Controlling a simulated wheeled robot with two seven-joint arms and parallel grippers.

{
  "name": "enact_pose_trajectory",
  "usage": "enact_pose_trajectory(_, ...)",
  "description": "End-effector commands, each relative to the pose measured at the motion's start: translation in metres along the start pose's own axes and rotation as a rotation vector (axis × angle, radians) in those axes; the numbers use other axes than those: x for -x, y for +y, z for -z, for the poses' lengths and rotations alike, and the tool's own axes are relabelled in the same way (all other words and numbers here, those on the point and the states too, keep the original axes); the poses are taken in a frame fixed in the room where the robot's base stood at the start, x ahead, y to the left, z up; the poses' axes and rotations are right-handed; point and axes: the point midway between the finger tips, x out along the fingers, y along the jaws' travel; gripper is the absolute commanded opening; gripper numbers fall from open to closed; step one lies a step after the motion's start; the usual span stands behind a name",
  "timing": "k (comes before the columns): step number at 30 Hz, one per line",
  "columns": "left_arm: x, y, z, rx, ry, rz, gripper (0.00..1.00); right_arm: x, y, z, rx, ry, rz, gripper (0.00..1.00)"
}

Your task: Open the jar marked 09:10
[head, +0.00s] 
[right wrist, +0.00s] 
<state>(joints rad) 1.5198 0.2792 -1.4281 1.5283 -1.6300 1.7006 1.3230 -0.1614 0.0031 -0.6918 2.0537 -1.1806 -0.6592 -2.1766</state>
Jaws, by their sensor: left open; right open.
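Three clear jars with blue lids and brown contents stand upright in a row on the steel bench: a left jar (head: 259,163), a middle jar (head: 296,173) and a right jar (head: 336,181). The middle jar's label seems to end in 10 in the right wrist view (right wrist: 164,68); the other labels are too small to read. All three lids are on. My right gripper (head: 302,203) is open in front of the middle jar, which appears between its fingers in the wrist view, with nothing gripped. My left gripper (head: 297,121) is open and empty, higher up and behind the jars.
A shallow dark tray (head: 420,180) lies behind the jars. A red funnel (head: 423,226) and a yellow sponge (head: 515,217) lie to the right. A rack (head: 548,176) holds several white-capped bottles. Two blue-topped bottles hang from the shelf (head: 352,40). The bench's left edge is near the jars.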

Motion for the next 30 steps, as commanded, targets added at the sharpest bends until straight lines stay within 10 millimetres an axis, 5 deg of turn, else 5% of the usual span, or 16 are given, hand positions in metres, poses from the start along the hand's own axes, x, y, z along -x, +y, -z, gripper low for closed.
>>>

════════════════════

**Short problem:** Extract the lines above, from the first one through the one containing "commands, each relative", and return only those, unchanged.

**Right answer:**
Controlling a simulated wheeled robot with two seven-joint arms and parallel grippers.

{
  "name": "enact_pose_trajectory",
  "usage": "enact_pose_trajectory(_, ...)",
  "description": "End-effector commands, each relative to the pose measured at the motion's start: translation in metres along the start pose's own axes and rotation as a rotation vector (axis × angle, radians) in those axes; the numbers use other axes than those: x for -x, y for +y, z for -z, for the poses' lengths and rotations alike, and the tool's own axes are relabelled in the same way (all other words and numbers here, those on the point and the states too, keep the original axes); the poses are taken in a frame fixed in the room where the robot's base stood at the start, x ahead, y to the left, z up; the poses' axes and rotations are right-handed; point and axes: the point midway between the finger tips, x out along the fingers, y along the jaws' travel; gripper is the absolute commanded opening; gripper numbers fall from open to closed; step one lies a step after the motion's start; the usual span stands behind a name",

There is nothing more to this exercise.